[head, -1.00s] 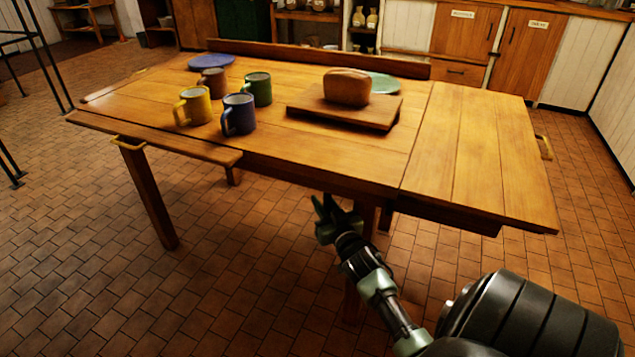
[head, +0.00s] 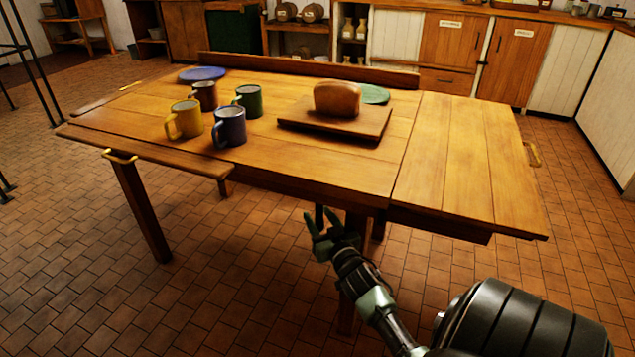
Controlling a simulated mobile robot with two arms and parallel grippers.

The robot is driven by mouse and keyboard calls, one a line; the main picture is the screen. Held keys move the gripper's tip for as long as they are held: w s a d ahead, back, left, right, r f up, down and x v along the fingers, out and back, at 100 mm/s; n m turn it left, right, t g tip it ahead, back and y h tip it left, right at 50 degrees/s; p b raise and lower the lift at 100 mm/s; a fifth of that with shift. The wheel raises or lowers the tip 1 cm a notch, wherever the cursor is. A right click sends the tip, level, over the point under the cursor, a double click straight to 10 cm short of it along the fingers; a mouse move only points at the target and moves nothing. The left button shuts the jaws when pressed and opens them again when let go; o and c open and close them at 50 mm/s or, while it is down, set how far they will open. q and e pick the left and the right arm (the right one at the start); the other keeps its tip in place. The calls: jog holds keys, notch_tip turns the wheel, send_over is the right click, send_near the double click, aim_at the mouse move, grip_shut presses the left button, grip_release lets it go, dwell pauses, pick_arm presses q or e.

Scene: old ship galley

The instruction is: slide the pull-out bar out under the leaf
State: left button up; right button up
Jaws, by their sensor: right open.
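The wooden table (head: 345,178) stands in front of me. Its right leaf (head: 470,165) lies level with the top, with a brass handle (head: 533,154) at its far right edge. A dark wooden piece (head: 440,222) shows under the leaf's near edge; I cannot tell if it is the pull-out bar. At the front left, a long board (head: 150,153) sits along the edge with a brass handle (head: 120,156) below it. My right gripper (head: 318,222) is open and empty, below the table's front edge, near a table leg. My left gripper is not in view.
On the table are a yellow mug (head: 184,120), blue mug (head: 230,127), green mug (head: 249,101), brown mug (head: 204,96), blue plate (head: 203,74), green plate (head: 374,95), and bread (head: 337,99) on a board (head: 350,124). Tiled floor (head: 250,290) in front is clear.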

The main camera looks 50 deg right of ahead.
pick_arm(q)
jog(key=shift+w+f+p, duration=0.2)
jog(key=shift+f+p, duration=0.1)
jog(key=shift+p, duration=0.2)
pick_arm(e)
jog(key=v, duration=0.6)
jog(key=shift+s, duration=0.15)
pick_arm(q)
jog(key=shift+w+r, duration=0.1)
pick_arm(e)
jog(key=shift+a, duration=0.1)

> **What you have to do**
Repeat the data above exactly, but not the pictures.

> **Task result**
[head, -1.00s] 
[head, +0.00s] 
Controlling a simulated mobile robot with two arms and parallel grippers.

The robot is driven by mouse and keyboard calls, one a line; the main picture is the screen. Held keys move the gripper's tip for as long as they are held: w s a d ahead, back, left, right, r f up, down and x v along the fingers, out and back, at 100 mm/s; n m turn it left, right, t g tip it ahead, back and y h tip it left, right at 50 degrees/s; p b raise and lower the lift at 100 mm/s; a fifth of that with shift. The wheel raises or lowers the tip 1 cm a notch, wherever the cursor is. A right click sends the tip, level, over the point under the cursor, a double click straight to 10 cm short of it along the fingers; a mouse move only points at the target and moves nothing. The left button shuts the jaws when pressed and opens them again when let go; o and c open and close them at 50 mm/s or, while it is down, set how far they will open. q and e pick the left and the right arm (the right one at the start); the other keeps its tip in place. The calls: jog holds keys, notch_tip turns the wheel, send_over is the right click, send_near the double click, aim_at the mouse move, grip_shut presses the left button, grip_release lets it go, dwell pauses, pick_arm presses q or e.

Scene: old ship galley

The instruction is: slide the pull-out bar out under the leaf
State: left button up; right button up
Jaws, by their sensor: right open.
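The wooden table (head: 345,178) stands in front of me. Its right leaf (head: 470,165) lies level with the top, with a brass handle (head: 533,154) at its far right edge. A dark wooden piece (head: 440,222) shows under the leaf's near edge; I cannot tell if it is the pull-out bar. At the front left, a long board (head: 150,153) sits along the edge with a brass handle (head: 120,156) below it. My right gripper (head: 318,222) is open and empty, below the table's front edge, near a table leg. My left gripper is not in view.
On the table are a yellow mug (head: 184,120), blue mug (head: 230,127), green mug (head: 249,101), brown mug (head: 204,96), blue plate (head: 203,74), green plate (head: 374,95), and bread (head: 337,99) on a board (head: 350,124). Tiled floor (head: 250,290) in front is clear.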

The main camera looks 50 deg right of ahead.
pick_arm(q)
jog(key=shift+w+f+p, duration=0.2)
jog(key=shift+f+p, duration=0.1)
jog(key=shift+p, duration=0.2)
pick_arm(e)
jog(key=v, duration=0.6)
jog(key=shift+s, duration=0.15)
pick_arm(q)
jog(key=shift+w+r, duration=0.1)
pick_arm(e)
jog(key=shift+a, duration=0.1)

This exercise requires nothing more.